La stabilité en Afghanistan a toujours représenté une utopie précisément en raison de l’absence d’un véritable État, ajoute Mauro Indelicato. Lorsque les émirs, rois ou représentants de la République démocratique née à la fin des années 1970 ont tenté d’imposer leurs visions, ils ont échoué précisément parce que l’idée même d’une nation était absente de la société afghane. De même, lorsque les Russes d’abord puis les Américains ont tenté de contrôler le pays, la réponse des clans et des tribus a conduit à l’abandon soudain du territoire. Une loi non écrite, celle de l’instabilité afghane, qui pourrait se retourner contre les talibans eux-mêmes. Ces derniers, qui ne semblent pas avoir l’intention de créer un Etat, pourraient être confrontés aux mêmes problèmes que ceux qui les ont précédés à Kaboul.

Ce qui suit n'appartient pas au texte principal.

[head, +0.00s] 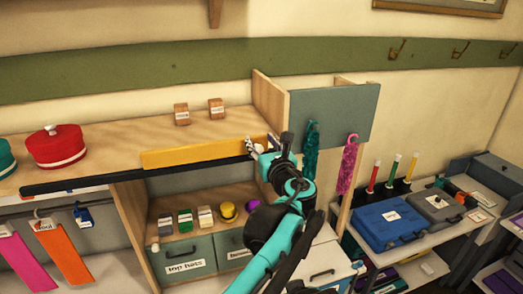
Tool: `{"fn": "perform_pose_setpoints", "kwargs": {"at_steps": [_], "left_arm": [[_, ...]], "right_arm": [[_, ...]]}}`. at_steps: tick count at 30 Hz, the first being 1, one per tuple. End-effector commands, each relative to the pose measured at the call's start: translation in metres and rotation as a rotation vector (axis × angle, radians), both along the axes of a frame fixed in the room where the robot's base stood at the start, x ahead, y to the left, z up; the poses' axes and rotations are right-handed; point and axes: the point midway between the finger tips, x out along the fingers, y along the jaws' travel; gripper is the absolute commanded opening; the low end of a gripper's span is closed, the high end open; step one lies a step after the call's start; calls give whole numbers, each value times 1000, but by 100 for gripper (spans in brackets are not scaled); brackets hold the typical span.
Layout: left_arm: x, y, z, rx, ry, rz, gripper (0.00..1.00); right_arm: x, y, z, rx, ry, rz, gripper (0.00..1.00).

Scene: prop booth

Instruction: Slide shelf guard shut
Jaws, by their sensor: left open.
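The shelf guard is a yellow bar (200,152) standing along the front edge of the wooden shelf (120,140), over the right part of a black rail (110,178). The left part of the shelf front has no yellow bar. My left gripper (267,146) is open at the right end of the bar. The gripper hides part of that end, and I cannot tell whether it touches it. My right gripper is not in view.
Red hat (56,147) and two small wooden blocks (182,114) sit on the shelf. A grey-green panel (335,112) with hanging teal and pink items (348,165) stands close right of the gripper. Below are small items and drawers (186,262).

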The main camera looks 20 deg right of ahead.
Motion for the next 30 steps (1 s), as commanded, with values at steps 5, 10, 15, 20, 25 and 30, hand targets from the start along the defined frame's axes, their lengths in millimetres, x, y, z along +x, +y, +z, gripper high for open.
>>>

Un émirat conçu à la manière des talibans peut ne pas suffire à cimenter le pouvoir. Ni de façonner la société afghane compliquée et articulée selon les idéologies et les diktats des étudiants coraniques. Elle pourrait tenir à court et moyen terme, mais à long terme, les tensions découlant des intérêts de clans ou de groupes de pouvoir isolés, risquent de représenter une forte menace. Précisément parce que le pouvoir taliban promet d’être «fort» mais pas étatique et pas correctement centralisé. L’émirat, en bref, sera une inconnue tant pour la communauté internationale que pour les islamistes eux-mêmes qui ont pris la commande.